Sabemos que um dia virá para cada um. Duas faces da mesma moeda; de um lado a vida e do outro a morte. Indissociáveis estes dois lados mas parece que apenas olhamos para uma das faces, a da vida. É cultural, sem dúvida, evitarmos falar naquela face oculta.
No entanto confrontamo-nos permanentemente com ela.
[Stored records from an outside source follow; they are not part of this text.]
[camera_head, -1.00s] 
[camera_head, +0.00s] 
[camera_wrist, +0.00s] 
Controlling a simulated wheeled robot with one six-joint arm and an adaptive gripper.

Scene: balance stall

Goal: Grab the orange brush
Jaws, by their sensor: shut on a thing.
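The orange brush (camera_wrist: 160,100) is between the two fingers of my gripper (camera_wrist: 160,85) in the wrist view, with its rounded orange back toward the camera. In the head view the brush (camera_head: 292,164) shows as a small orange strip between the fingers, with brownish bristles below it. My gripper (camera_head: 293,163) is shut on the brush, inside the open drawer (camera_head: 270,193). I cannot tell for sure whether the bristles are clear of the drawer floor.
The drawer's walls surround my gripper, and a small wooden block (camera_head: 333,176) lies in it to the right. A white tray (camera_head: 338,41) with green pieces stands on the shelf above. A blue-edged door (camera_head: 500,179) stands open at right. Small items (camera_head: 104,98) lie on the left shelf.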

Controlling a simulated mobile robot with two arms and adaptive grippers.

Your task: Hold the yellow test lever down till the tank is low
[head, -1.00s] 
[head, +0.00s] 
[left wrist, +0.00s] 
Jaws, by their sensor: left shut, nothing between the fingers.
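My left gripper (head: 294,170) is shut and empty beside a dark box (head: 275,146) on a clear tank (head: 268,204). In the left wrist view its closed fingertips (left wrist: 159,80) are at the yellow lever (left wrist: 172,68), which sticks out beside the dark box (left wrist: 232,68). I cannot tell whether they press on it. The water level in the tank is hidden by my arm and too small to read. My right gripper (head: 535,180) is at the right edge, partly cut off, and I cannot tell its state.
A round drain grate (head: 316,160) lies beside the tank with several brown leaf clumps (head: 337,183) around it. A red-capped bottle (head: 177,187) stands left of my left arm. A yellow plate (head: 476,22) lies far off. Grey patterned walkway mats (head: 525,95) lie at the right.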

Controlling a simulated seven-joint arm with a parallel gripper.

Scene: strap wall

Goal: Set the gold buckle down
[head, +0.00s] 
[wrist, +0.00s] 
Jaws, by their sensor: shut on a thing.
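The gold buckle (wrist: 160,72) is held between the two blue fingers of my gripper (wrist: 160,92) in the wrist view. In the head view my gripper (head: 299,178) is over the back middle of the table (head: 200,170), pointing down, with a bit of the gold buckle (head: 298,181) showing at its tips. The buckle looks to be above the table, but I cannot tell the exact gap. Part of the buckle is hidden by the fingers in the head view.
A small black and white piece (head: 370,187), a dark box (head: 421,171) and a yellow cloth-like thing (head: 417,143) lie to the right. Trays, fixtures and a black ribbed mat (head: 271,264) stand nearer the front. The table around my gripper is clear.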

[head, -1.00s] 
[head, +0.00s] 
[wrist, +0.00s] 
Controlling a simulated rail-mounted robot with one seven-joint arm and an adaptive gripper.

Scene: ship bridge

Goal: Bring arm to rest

Morremos um pouco cada dia que passa e saboreamos a vida de outro modo; crescer ou envelhecer é amadurecer, humanizarmo-nos um pouco mais, e quando estivermos mais próximos de sermos capazes de um amor infinito e desinteressado estaremos prontos para sermos acolhidos pela fonte de todo o Amor que é o nome de Deus.
Há gente que evita tanto a palavra “morreu” que diz sempre eufemisticamente “partiu”. Subentenda-se partiu para o Pai, partiu para a eternidade, partiu desta para melhor, no dizer do povo.
Lembro-me de uma amiga que vivia em Lisboa e foi viver para o Porto, vivendo e trabalhando entre as duas cidades em circulação permanente. Um dia um amigo comum disse-me com um ar consternado; “ela partiu” e eu perguntei ingenuamente “outra vez para o Porto?” ao que ele me respondeu indignado com a minha questão; “Não, morreu!”
Agora cada vez que oiço dizer que alguém partiu, olho bem para a cara de quem mo diz; se está triste ou preocupado sei que significa que alguém morreu, se está de sorriso aberto quer dizer que a pessoa em causa partiu para férias ou coisa assim.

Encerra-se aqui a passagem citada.